━━━━━ EXERCISE INPUTS ━━━━━

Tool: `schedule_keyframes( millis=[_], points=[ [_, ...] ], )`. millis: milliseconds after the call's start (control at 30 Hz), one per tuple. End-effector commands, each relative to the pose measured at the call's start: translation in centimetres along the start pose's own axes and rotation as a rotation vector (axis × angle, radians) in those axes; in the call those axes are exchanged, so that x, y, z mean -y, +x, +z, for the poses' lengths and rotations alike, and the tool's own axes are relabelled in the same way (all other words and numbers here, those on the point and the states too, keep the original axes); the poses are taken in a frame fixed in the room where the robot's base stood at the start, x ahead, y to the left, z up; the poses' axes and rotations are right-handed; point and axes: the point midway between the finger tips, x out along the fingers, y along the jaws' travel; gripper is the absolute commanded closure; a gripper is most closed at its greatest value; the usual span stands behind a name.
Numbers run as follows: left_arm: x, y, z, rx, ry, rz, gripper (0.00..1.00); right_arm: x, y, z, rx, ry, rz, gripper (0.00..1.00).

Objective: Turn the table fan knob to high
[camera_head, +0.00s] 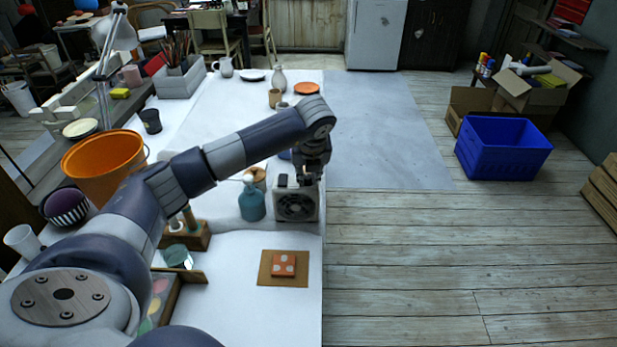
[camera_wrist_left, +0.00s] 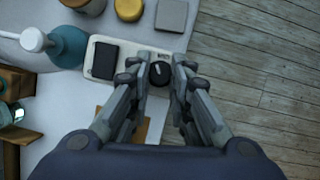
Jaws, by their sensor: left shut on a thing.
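The small table fan (camera_head: 296,207) stands upright on the white table, its dark round grille facing me in the head view. My left gripper (camera_head: 307,180) comes down on the fan's top from above. In the left wrist view the fan's pale top (camera_wrist_left: 128,48) carries a black rectangular part and a round black knob (camera_wrist_left: 160,73) with a light pointer mark. The fingers of my left gripper (camera_wrist_left: 160,85) are on both sides of the knob, shut on it. The exact finger contact is hard to see. My right gripper is not in view.
A teal pump bottle (camera_head: 252,201) stands close left of the fan; it also shows in the left wrist view (camera_wrist_left: 66,46). A brown board (camera_head: 290,256) with a red dotted tile lies in front. An orange bucket (camera_head: 104,165) is farther left. Right of the table is open floor.

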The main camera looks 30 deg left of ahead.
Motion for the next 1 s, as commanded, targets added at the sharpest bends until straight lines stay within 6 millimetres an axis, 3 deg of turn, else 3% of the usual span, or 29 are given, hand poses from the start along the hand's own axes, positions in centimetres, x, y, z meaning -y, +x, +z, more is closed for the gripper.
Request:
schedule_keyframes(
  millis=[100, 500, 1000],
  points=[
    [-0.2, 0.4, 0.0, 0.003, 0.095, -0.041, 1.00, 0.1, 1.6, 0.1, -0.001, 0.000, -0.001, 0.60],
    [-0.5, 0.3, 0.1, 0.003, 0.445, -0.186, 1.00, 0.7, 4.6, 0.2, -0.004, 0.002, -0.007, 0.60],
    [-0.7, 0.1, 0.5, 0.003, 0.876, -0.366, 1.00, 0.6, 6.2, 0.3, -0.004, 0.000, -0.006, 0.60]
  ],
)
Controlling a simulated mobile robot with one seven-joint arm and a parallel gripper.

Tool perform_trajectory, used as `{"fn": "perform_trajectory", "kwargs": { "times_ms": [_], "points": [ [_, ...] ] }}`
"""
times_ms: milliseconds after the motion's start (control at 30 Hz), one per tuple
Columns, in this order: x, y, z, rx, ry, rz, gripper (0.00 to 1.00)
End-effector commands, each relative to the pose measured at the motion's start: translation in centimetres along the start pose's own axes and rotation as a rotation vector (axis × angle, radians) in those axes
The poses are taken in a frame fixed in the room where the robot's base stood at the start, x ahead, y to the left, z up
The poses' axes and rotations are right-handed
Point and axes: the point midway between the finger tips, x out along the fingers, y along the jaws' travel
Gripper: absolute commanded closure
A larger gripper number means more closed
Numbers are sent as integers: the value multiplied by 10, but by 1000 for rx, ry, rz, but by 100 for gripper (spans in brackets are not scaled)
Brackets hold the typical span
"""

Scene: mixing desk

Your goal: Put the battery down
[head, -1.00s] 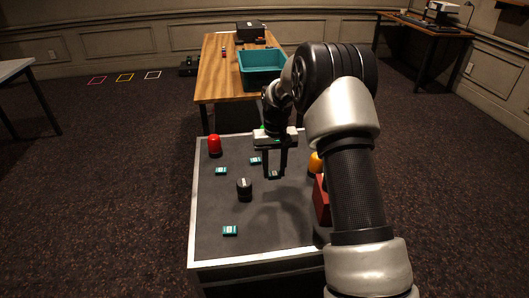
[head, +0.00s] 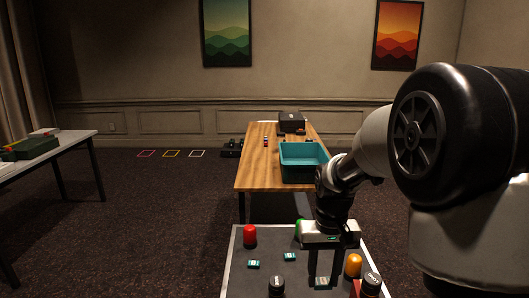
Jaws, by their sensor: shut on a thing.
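My gripper (head: 321,282) points straight down over the grey-topped desk (head: 238,262), in its right half. It is shut on a small greyish-teal block (head: 322,282), which I take as the battery. Whether the block touches the desk top is hard to tell. Two similar small teal-and-white blocks lie on the desk to the left, one further left (head: 253,264) and one nearer my gripper (head: 290,257).
Beyond, a wooden table (head: 259,165) holds a teal bin (head: 303,174).

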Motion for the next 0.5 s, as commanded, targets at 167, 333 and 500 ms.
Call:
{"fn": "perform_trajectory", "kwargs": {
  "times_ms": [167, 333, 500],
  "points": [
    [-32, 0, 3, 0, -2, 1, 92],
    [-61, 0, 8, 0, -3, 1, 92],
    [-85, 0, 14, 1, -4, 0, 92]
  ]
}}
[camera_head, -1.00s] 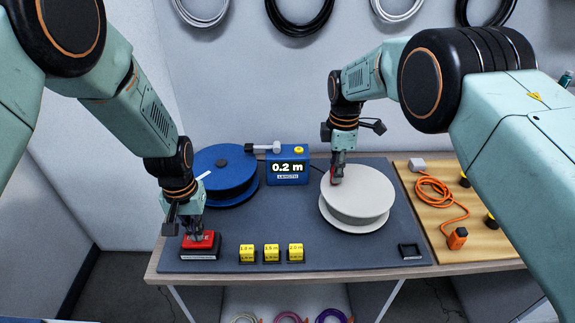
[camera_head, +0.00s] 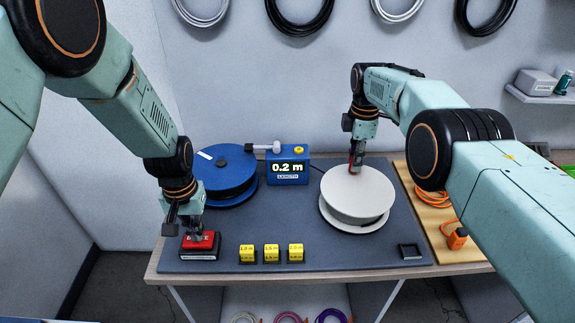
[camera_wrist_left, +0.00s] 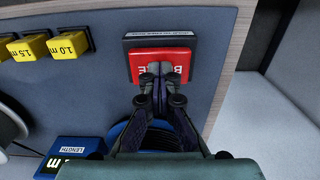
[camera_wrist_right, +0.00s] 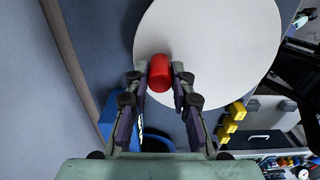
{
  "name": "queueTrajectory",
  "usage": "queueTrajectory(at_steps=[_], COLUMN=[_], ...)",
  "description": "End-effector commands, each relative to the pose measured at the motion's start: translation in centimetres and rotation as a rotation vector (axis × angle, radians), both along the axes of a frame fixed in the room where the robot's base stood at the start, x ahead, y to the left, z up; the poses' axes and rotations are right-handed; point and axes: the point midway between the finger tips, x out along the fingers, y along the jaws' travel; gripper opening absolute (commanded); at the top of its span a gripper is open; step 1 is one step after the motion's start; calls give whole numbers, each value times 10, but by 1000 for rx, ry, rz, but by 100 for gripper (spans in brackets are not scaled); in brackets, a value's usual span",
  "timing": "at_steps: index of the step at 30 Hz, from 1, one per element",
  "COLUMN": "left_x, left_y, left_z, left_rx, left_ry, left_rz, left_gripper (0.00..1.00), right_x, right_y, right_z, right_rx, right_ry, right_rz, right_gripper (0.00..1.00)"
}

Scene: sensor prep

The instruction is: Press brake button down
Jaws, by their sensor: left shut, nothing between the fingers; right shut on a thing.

━━━━━

■ **WHAT THE EXERCISE ASKS**
The records above are to be quoted exactly, with all pictures left out.

■ **RESULT OF THIS TASK**
Tool: `schedule_keyframes( millis=[_], points=[ [_, ...] ], )`. millis: milliseconds after the call's start (control at 30 Hz), one per tuple. End-effector commands, each relative to the pose measured at the call's start: translation in centimetres along the start pose's own axes and rotation as a rotation vector (axis × angle, radians) in those axes; in the call those axes are exchanged, so that x, y, z mean -y, +x, +z, for the poses' lengths and rotations alike, and the tool's own axes are relabelled in the same way (all other words and numbers here, those on the point and the states too, keep the original axes); the poses are taken in a frame fixed in the room where the robot's base stood at the start, x ahead, y to the left, z up; the poses' axes and rotations are right-handed; point and axes: the point midway between the finger tips, x out along the fingers, y along the jaws' travel; gripper is the absolute commanded closure; a gripper is most closed at its greatest value; the usual span stands behind a name.
Numbers run as follows: left_arm: x, y, z, rx, ry, rz, gripper (0.00..1.00); right_arm: x, y, z, rx, ry, rz, gripper (0.00..1.00).

Objective: Turn the table fan knob to high
[camera_head, +0.00s] 
[camera_wrist_left, +0.00s] 
Jaws, by their sensor: left shut on a thing.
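The small table fan (camera_head: 296,207) stands upright on the white table, its dark round grille facing me in the head view. My left gripper (camera_head: 307,180) comes down on the fan's top from above. In the left wrist view the fan's pale top (camera_wrist_left: 128,48) carries a black rectangular part and a round black knob (camera_wrist_left: 160,73) with a light pointer mark. The fingers of my left gripper (camera_wrist_left: 160,85) are on both sides of the knob, shut on it. The exact finger contact is hard to see. My right gripper is not in view.
A teal pump bottle (camera_head: 252,201) stands close left of the fan; it also shows in the left wrist view (camera_wrist_left: 66,46). A brown board (camera_head: 290,256) with a red dotted tile lies in front. An orange bucket (camera_head: 104,165) is farther left. Right of the table is open floor.

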The main camera looks 30 deg left of ahead.
Motion for the next 1 s, as commanded, targets added at the sharpest bends until straight lines stay within 6 millimetres an axis, 3 deg of turn, else 3% of the usual span, or 29 are given, hand poses from the start along the hand's own axes, positions in centimetres, x, y, z meaning -y, +x, +z, more is closed for the gripper.
Request:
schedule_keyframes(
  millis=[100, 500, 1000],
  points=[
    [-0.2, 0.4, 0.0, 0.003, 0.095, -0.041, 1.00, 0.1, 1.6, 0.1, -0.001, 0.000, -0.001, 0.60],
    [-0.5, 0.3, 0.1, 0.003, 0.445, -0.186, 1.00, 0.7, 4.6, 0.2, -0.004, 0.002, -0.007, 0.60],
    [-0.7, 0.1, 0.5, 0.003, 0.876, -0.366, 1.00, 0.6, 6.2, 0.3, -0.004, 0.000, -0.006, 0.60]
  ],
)
Controlling a simulated mobile robot with one seven-joint arm and a parallel gripper.

Tool perform_trajectory, used as `{"fn": "perform_trajectory", "kwargs": { "times_ms": [_], "points": [ [_, ...] ] }}`
"""
times_ms: milliseconds after the motion's start (control at 30 Hz), one per tuple
Columns, in this order: x, y, z, rx, ry, rz, gripper (0.00 to 1.00)
End-effector commands, each relative to the pose measured at the motion's start: translation in centimetres along the start pose's own axes and rotation as a rotation vector (axis × angle, radians) in those axes
The poses are taken in a frame fixed in the room where the robot's base stood at the start, x ahead, y to the left, z up
The poses' axes and rotations are right-handed
Point and axes: the point midway between the finger tips, x out along the fingers, y along the jaws' travel
Gripper: absolute commanded closure
A larger gripper number means more closed
Numbers are sent as integers: the value multiplied by 10, but by 1000 for rx, ry, rz, but by 100 for gripper (spans in brackets are not scaled)
Brackets hold the typical span
"""

Scene: mixing desk

Your goal: Put the battery down
[head, -1.00s] 
[head, +0.00s] 
Jaws, by their sensor: shut on a thing.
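My gripper (head: 321,282) points straight down over the grey-topped desk (head: 238,262), in its right half. It is shut on a small greyish-teal block (head: 322,282), which I take as the battery. Whether the block touches the desk top is hard to tell. Two similar small teal-and-white blocks lie on the desk to the left, one further left (head: 253,264) and one nearer my gripper (head: 290,257).
Beyond, a wooden table (head: 259,165) holds a teal bin (head: 303,174).

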Motion for the next 0.5 s, as commanded, targets at 167, 333 and 500 ms.
Call:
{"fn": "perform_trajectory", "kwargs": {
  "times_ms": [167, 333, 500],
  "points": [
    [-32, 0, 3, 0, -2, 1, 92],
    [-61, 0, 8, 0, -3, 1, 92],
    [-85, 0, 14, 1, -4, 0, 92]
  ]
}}
[camera_head, -1.00s] 
[camera_head, +0.00s] 
[camera_wrist_left, +0.00s] 
[camera_wrist_right, +0.00s] 
{
  "name": "queueTrajectory",
  "usage": "queueTrajectory(at_steps=[_], COLUMN=[_], ...)",
  "description": "End-effector commands, each relative to the pose measured at the motion's start: translation in centimetres and rotation as a rotation vector (axis × angle, radians), both along the axes of a frame fixed in the room where the robot's base stood at the start, x ahead, y to the left, z up; the poses' axes and rotations are right-handed; point and axes: the point midway between the finger tips, x out along the fingers, y along the jaws' travel; gripper opening absolute (commanded); at the top of its span a gripper is open; step 1 is one step after the motion's start; calls give whole numbers, each value times 10, but by 1000 for rx, ry, rz, but by 100 for gripper (spans in brackets are not scaled); in brackets, a value's usual span",
  "timing": "at_steps: index of the step at 30 Hz, from 1, one per element",
  "COLUMN": "left_x, left_y, left_z, left_rx, left_ry, left_rz, left_gripper (0.00..1.00), right_x, right_y, right_z, right_rx, right_ry, right_rz, right_gripper (0.00..1.00)"
}

Scene: sensor prep

The instruction is: Press brake button down
Jaws, by their sensor: left shut, nothing between the fingers; right shut on a thing.

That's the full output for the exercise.